Ethics Forums

The Rhetoric of Evil
by
Lawrence M. Hinman
hinman@sandiego.edu

San Diego Union-Tribune, November 28, 2001, p. B-7. Op-ed.

            "Our responsibility to history” President Bush told us in the wake of last week’s terrorist attacks,”is already clear: to answer these attacks and rid the world of evil."  Indeed, President Bush has consistently used the language of good and evil to describe and denounce the terrorists and their attacks against the United States.  In so doing, he has cast the United States in the role of the champion of the good over the forces of evil throughout the world.

            Such language ought to be used with caution for three reasons.  First, ridding the world of evil is a unconscionably vague foreign policy goal—as well as an unattainable goal.  If we set out to rid the world of evil, where do we stop?  When do we declare victory? To think in these terms is not only to establish the United States as the world’s policeman, but also as its guardian angel.  It would require intervention throughout the world in countless countries. 

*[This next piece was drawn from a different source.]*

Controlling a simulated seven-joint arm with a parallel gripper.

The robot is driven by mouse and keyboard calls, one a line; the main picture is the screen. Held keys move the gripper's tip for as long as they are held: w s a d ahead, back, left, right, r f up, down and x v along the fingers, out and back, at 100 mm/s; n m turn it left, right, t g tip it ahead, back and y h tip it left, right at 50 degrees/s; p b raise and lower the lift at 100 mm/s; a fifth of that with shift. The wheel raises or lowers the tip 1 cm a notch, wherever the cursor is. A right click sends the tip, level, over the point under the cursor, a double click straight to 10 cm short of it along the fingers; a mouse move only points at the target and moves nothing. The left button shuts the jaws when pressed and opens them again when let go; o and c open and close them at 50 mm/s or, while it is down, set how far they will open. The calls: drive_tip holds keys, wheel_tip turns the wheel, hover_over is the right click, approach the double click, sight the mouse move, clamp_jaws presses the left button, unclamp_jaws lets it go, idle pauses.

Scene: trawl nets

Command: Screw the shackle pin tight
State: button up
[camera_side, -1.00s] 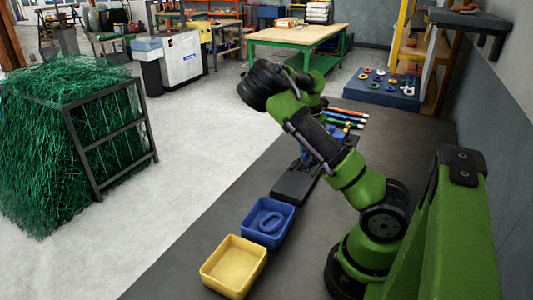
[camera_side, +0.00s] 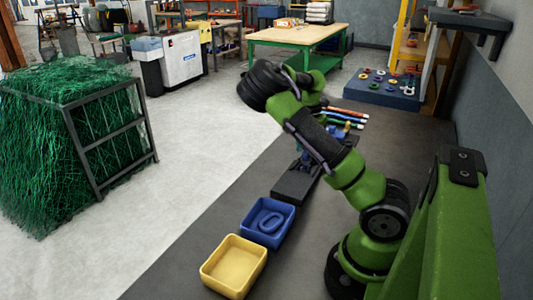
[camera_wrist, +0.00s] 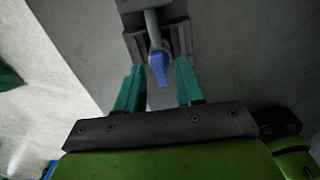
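In the wrist view my gripper (camera_wrist: 160,66) has two teal fingers spread apart, with a gap on each side of a blue piece. This blue piece (camera_wrist: 160,70) looks like the pin's end or the shackle; I cannot tell which. It sits at the end of a grey rod on a grey holder (camera_wrist: 178,38). Neither finger visibly touches it. In the side view the holder's dark base (camera_side: 293,187) stands on the dark mat, with small blue parts above it. My arm hides most of the gripper and the work there, so the pin's thread is not visible.
A blue tray (camera_side: 287,231) with a blue ring-shaped part in it and an empty yellow tray (camera_side: 207,272) stand in front of the holder. Several coloured tools (camera_side: 346,117) lie behind my arm. A framed heap of green net (camera_side: 50,140) stands at the left, across clear floor.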

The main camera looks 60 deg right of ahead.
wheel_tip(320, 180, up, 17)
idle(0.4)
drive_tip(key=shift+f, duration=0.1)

            Even a more modest goal of ridding the world of terrorists—and those who harbor and support them—would result in countless interventions.  Where do we draw the line?  Do we send in commandos to root out the IRA, surely a terrorist organization that has killed innocent women and children?  Do we attack countries that provide financial support for terrorist organizations like the IRA?  Do we send armed forces into Chiapas to round up guerrillas?  Do we attempt to round up anti-Castro extremists and terrorists?  Obviously not.  In practical terms, a policy of eradicating evil would simply be a policy of attacking those whose “evil” we don’t like and cloaking our behavior under the mantle of the near-mythic language of a struggle between good and evil. 

            There is a second reason for using such language with great caution.  The language of good and evil is precisely the language of the fundamentalist extremists who have attacked us.  To many extreme fundamentalists, the United States is the embodiment of evil, and they see the future in terms of an on-going battle between good and evil.  In this respect, President Bush and the Taliban have one thing in common: both see the coming conflict between the United States and the terrorist guerrillas as a conflict between good and evil.  Indeed, the Taliban’s name for its secret police is Ministry of Enforcement of Virtue and Suppression of Vice.   Both are seeing the world in terms of an epic battle between good and evil; they just disagree about which one is good and which is evil.

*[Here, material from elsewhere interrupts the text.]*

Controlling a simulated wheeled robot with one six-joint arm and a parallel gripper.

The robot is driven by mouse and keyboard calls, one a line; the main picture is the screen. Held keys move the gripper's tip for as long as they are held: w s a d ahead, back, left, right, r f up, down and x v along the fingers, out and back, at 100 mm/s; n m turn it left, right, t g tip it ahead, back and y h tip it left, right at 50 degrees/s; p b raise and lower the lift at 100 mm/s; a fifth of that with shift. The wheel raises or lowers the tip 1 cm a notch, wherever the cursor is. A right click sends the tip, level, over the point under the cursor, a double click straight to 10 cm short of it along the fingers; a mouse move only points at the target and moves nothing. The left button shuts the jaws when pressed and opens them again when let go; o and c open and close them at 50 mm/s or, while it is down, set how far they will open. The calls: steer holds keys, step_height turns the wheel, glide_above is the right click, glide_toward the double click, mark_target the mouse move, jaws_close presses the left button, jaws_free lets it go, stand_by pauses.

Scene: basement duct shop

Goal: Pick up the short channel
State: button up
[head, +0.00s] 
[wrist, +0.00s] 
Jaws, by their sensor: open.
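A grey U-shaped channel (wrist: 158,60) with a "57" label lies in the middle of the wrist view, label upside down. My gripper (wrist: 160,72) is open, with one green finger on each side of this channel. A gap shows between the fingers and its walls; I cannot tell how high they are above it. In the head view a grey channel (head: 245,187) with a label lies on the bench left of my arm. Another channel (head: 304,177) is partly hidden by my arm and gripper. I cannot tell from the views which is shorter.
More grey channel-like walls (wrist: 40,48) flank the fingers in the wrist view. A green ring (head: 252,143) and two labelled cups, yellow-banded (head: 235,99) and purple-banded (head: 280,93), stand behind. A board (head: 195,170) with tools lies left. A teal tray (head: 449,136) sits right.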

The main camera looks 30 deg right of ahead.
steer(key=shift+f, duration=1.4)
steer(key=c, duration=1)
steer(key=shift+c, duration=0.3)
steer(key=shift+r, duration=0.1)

            From the fictional character of Elmer Gantry onward, we are all familiar with the religious figure who preaches forcefully against evil and, in secret moments, engages in the very vices he denounces so harshly in public.  Such individuals are split internally, unable to integrate what the psychologist Carl Jung called the shadow side of their personality into their public self.  This splitting of the self is the final danger of seeing the world starkly in terms of good and evil: it is all too easy to see the other as purely evil and ourselves as goodness incarnate—and, in the process, to deceive ourselves about our own shortcomings. 

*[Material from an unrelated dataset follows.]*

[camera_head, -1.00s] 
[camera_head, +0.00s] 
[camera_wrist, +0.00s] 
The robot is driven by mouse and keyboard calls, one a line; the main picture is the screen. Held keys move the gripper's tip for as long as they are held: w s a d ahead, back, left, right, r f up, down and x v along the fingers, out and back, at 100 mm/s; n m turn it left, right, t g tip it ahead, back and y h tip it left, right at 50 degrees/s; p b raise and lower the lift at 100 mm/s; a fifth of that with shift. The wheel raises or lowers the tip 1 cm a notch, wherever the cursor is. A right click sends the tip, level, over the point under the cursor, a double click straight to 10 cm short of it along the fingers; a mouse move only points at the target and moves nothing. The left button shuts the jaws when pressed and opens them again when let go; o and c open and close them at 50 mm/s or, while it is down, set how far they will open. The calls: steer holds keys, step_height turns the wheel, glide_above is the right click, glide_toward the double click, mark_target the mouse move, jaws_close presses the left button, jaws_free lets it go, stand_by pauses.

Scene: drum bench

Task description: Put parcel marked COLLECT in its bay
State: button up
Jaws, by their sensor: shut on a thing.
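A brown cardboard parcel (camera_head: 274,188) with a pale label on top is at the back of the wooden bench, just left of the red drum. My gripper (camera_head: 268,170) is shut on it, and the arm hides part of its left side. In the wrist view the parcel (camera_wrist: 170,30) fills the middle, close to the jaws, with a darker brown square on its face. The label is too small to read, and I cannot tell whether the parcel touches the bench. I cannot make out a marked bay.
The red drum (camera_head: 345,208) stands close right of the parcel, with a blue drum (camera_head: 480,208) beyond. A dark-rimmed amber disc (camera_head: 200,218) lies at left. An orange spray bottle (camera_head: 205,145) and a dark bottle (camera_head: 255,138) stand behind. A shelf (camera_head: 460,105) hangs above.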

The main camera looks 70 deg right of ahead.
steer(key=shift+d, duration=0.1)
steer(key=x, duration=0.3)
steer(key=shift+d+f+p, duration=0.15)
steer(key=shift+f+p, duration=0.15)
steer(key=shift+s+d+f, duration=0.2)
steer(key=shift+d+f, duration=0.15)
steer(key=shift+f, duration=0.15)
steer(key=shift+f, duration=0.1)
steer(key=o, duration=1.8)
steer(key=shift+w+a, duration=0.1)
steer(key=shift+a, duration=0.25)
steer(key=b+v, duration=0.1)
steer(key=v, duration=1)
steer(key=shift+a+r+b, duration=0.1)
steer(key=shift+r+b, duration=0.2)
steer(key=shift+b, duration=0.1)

            Attention to this language of evil is important because words shape—and sometimes distort—policy.  If we see our enemy as the devil incarnate, we will feel justified in taking extreme measures to rid the world of such a force.  Furthermore, we will fail to understand what experiences and ideas led our enemies to their actions and their view of us.  Finally, seeing our enemy in these terms precludes the possibility of compromise, of attempting to craft a world in which we may coexist.  Instead, we can only try to eradicate them from the world—and this is precisely the mentality to attacks like the ones we saw last week.  We can do better than to emulate our enemy’s way of thinking.